Les patrons dans la campagne électorale

A quelques mois de la présidentielle et des législatives, le Mouvement des entreprises de France, le Medef, a décidé d’intervenir dans le débat politique. «En avant l’entreprise, en avant la France» - le nom des 7 forums nationaux organisés d’octobre 2001 à janvier 2002 - est avant tout destiné à diffuser les idées des chefs d’entreprise dans l’opinion.
C’est sur fond de manifestation des intermittents du spectacle, que s’est ouvert le 4 décembre à Nantes, le 5e forum du Medef intitulé «Approfondir la démocratie sociale». Ernest-Antoine Seillière, son président, était présent pour animer l’un des sept forums nationaux ayant pour but de recueillir l’opinion des entrepreneurs et de faire ainsi entendre la parole de la société civile dans la campagne électorale. Une première pour le patronat qui s’investit désormais dans le débat public à la veille d’échéances électorales importantes.

L’accueil à Nantes a donc été mouvementé. Une centaine d’intermittents du spectacle a occupé la salle du Congrès, où devait se tenir le forum du Medef, retardant ainsi le début des débats. Notamment à l’appel du syndicat des artistes CGT, une délégation a été reçue par Ernest-Antoine Seillière afin de discuter de l’ancienne convention d’assurance chômage des intermittents. A l’issue de cette rencontre, les manifestants ont évacué la salle et ont rejoint, à l’extérieur, une centaine d’autres qui brandissaient des banderoles où l’on pouvait lire en breton «Kessler, Seillière, on va vous botter le cul». Les manifestants, apparemment très en colère ont également lancé des œufs et des tomates sur la façade et sur les participants du congrès.

S’immiscer dans le débat public

Après ce contretemps, le président des entrepreneurs français a pu ouvrir le forum où environ 1500 entrepreneurs régionaux s’étaient rendus. Ernest-Antoine Seillière s’est prononcé pour «un vrai renouveau du dialogue social face à l’autoritarisme méprisant de l’Etat et des syndicats cantonnés dans leurs modes d’action et leur conservatisme traditionnel». Au cours de ce forum, plusieurs patrons ont expliqué, tour à tour lors de tables rondes, leurs difficultés à diriger leurs entreprises en raison d’une «législation aberrante» ou de «carcans administratifs complexes».
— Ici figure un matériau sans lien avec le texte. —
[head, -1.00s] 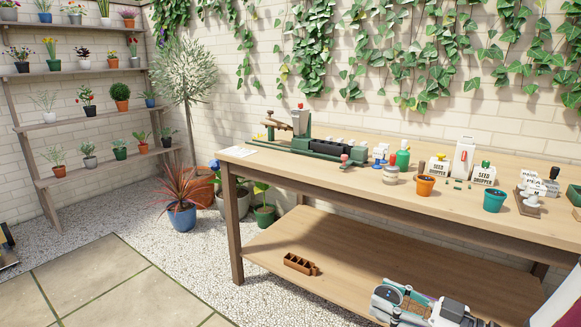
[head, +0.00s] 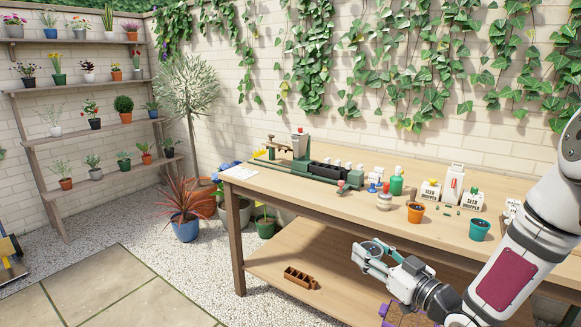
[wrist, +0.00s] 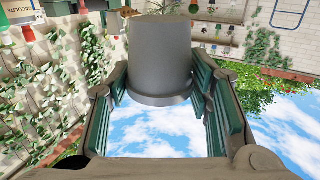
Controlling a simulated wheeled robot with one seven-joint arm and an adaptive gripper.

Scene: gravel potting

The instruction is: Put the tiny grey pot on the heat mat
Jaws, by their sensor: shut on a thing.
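The tiny grey pot (wrist: 160,50) is between the fingers of my gripper (wrist: 160,85) in the wrist view, its wider rim towards the palm. In the head view, my gripper (head: 368,256) is shut around the grey pot (head: 372,247), in front of the workbench and above the level of its lower shelf. The pot looks upright and clear of any surface.
The workbench (head: 340,205) holds a green machine (head: 300,160), an orange pot (head: 416,212), a teal pot (head: 480,229) and seed dropper boxes. A brown tray (head: 299,278) lies on the lower shelf. Potted plants stand at the left; paving (head: 110,295) is open.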

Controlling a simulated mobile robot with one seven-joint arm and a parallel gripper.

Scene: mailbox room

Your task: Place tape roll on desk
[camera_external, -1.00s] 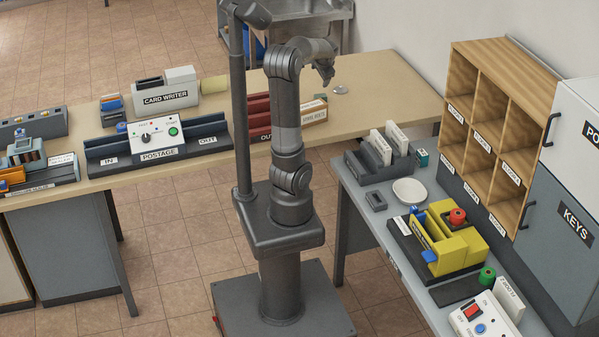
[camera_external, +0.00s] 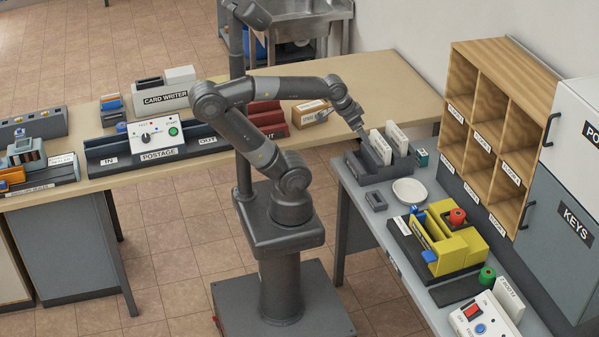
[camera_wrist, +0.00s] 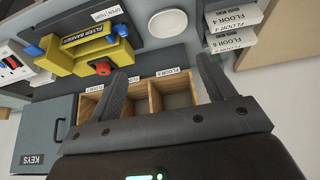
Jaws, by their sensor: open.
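I cannot single out the tape roll for certain. A red round piece (camera_external: 457,217) sits on the yellow bander on the grey desk (camera_external: 364,232); it also shows in the wrist view (camera_wrist: 103,68). A green round piece (camera_external: 488,276) stands farther forward on the same desk. My gripper (camera_external: 360,132) is above the back left of the grey desk, by the dark rack of white cards. In the wrist view my gripper (camera_wrist: 161,78) has its two fingers wide apart with nothing between them.
A white dish (camera_external: 409,191) lies on the grey desk in front of the card rack (camera_external: 380,166). Wooden pigeonholes (camera_external: 490,120) and a grey keys cabinet (camera_external: 560,230) stand along the right. The wooden table (camera_external: 400,92) behind holds a postage machine (camera_external: 157,140) and a cardboard box (camera_external: 310,113).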

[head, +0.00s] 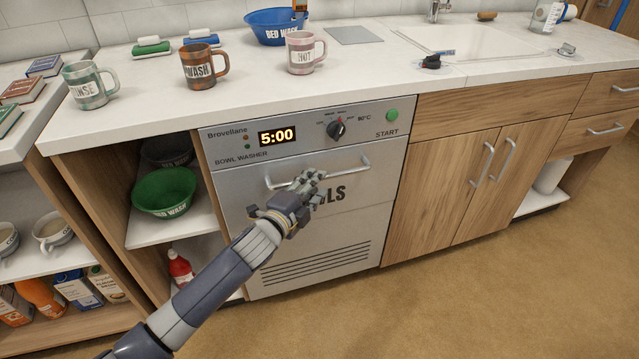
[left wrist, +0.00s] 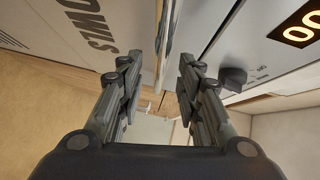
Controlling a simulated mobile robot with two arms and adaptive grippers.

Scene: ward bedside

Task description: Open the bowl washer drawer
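The bowl washer (head: 232,135) is built into the counter, with a steel front. Its drawer front (head: 235,215) looks shut and flush and carries a horizontal bar handle (head: 352,163). My left gripper (head: 310,184) is at the middle of this handle and hides part of it and of the printed word below. In the left wrist view the fingers of my left gripper (left wrist: 157,78) are apart, and the handle bar (left wrist: 165,40) runs in the gap between them. Neither finger clearly touches the bar. My right gripper is not in view.
An open shelf with a green bowl (head: 164,193) is to the left, a wooden cabinet (head: 440,185) to the right. The floor (head: 440,300) in front is clear.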

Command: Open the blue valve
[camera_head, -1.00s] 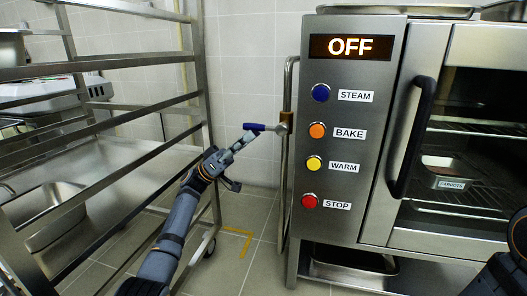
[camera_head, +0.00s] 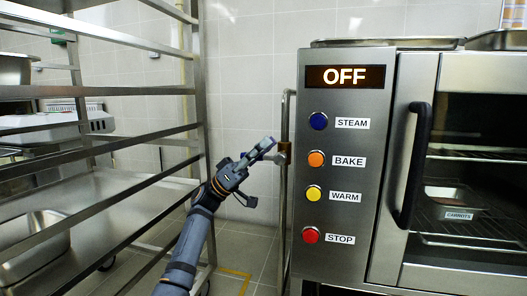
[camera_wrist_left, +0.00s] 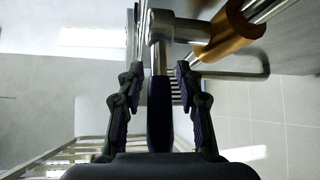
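The blue valve has a brass body (camera_head: 284,147) on the vertical metal pipe at the oven's left side. Its lever has a blue handle (camera_wrist_left: 160,125), which points back toward my left wrist in the wrist view. My left gripper (camera_head: 266,146) is at the lever. In the wrist view, the fingers of my left gripper (camera_wrist_left: 160,72) are on both sides of the lever, with small gaps showing, so they look open around it and not clamped. In the head view the fingers mostly hide the handle. My right gripper is out of view.
The steel oven (camera_head: 350,185) stands right of the pipe, with buttons and a display reading OFF. A steel rack (camera_head: 201,130) stands close on the left of my left arm. Tiled wall (camera_head: 245,70) lies behind.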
Avec cette tournée en province, il ne s’agit pas pour Ernest-Antoine Seillière (voir interview ci-dessous), de soutenir tel ou tel candidat comme cela avait été le cas en 1981 quand François Ceyrac, alors président du CNPF, avait appelé à voter pour Jacques Chirac. La donne est cette fois tout à fait différente. Alors que depuis quelques années, la classe politique s’immisce de plus en plus dans la vie des entreprises, pourquoi le Medef n’en ferait-il pas autant ? Tel est le credo, aujourd’hui, des entrepreneurs français qui avec leur nouveau discours rompent avec les traditions. En somme, ils veulent contribuer à faire connaître à l’opinion française leurs propositions qui selon eux pourraient très certainement améliorer son niveau de vie. Des propositions qui pourraient également amplifier le dialogue et amener ainsi les acteurs de la vie politique et économique à décider rapidement de la réforme des retraites, la rénovation de la Sécurité sociale etc…

Rencontre avec Ernest-Antoine Seillière, président du Medef.

RFI : Pourquoi le Medef s’immisce-t-il dans la campagne électorale ?
Ernest-Antoine Seillière : Nous avons pris le parti de ne pas nous taire pendant cette période où le débat public bat son plein. De tradition, les représentants des entrepreneurs laissaient la place au politique par pudeur. Aujourd’hui, nous pensons au contraire que la société civile dont nous sommes un élément central a toutes les raisons de vouloir se faire entendre dans une période pré-électorale. Nous ne sommes pas en politique, nous n’aspirons en aucune manière à exercer le pouvoir d’état, nous n’avons pas de candidat, nous ne donnons aucune consigne d’aucun genre, nous ne travaillons pour personne mais nous faisons entendre aux Françaises et aux Français la voix des entrepreneurs et leurs propositions.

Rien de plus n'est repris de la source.